◆ OBJECTIVE ◆
Drop the pictures, then extract the listing word for word.

◆ RECORDED DATA ◆
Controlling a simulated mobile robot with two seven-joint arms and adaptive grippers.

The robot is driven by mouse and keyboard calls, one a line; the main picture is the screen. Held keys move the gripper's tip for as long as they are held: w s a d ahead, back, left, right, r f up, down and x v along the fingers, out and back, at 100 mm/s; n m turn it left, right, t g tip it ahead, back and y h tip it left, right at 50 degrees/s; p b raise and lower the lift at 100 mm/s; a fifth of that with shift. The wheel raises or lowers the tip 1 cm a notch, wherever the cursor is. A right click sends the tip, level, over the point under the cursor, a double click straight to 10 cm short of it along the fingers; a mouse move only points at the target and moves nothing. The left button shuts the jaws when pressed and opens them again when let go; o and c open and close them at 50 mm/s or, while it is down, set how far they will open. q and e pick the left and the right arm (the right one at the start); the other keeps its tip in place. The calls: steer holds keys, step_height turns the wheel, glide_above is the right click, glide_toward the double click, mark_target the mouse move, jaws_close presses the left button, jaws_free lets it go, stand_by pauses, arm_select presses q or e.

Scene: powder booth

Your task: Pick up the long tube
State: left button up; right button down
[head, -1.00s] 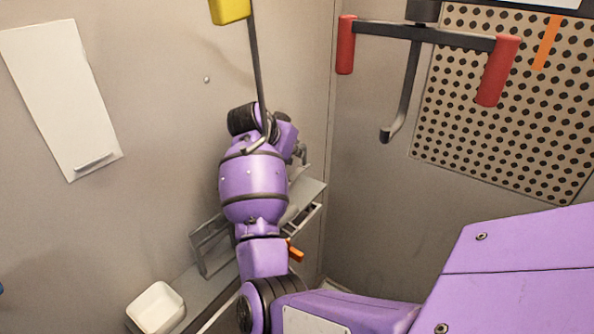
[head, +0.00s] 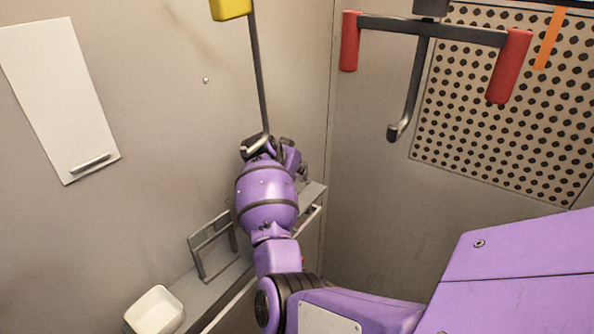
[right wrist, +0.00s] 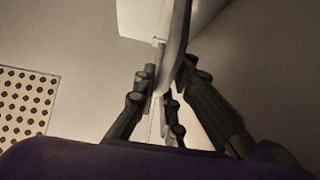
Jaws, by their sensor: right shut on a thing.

◆ EXERCISE ANSWER ◆
Controlling a simulated mobile robot with two seven-joint arms and adaptive grippers.

The robot is driven by mouse and keyboard calls, one a line; the main picture is the screen. Held keys move the gripper's tip for as long as they are held: w s a d ahead, back, left, right, r f up, down and x v along the fingers, out and back, at 100 mm/s; n m turn it left, right, t g tip it ahead, back and y h tip it left, right at 50 degrees/s; p b raise and lower the lift at 100 mm/s; a fifth of that with shift. The wheel raises or lowers the tip 1 cm a notch, wherever the cursor is. A right click sends the tip, level, over the point under the cursor, a double click straight to 10 cm short of it along the fingers; a mouse move only points at the target and moves nothing. The left button shuts the jaws when pressed and opens them again when let go; o and c open and close them at 50 mm/s or, while it is down, set how far they will open. q and e pick the left and the right arm (the right one at the start); the other keeps its tip in place. The calls: steer holds keys, step_height turns the wheel, glide_above is the right click, glide_toward the double click, mark_target the mouse move, jaws_close presses the left button, jaws_free lets it go, stand_by pauses, arm_select presses q or e.

Scene: powder booth

Your task: Pick up the long tube
State: left button up; right button down
[head, -1.00s] 
[head, +0.00s] 
[right wrist, +0.00s] 
Jaws, by their sensor: right shut on a thing.

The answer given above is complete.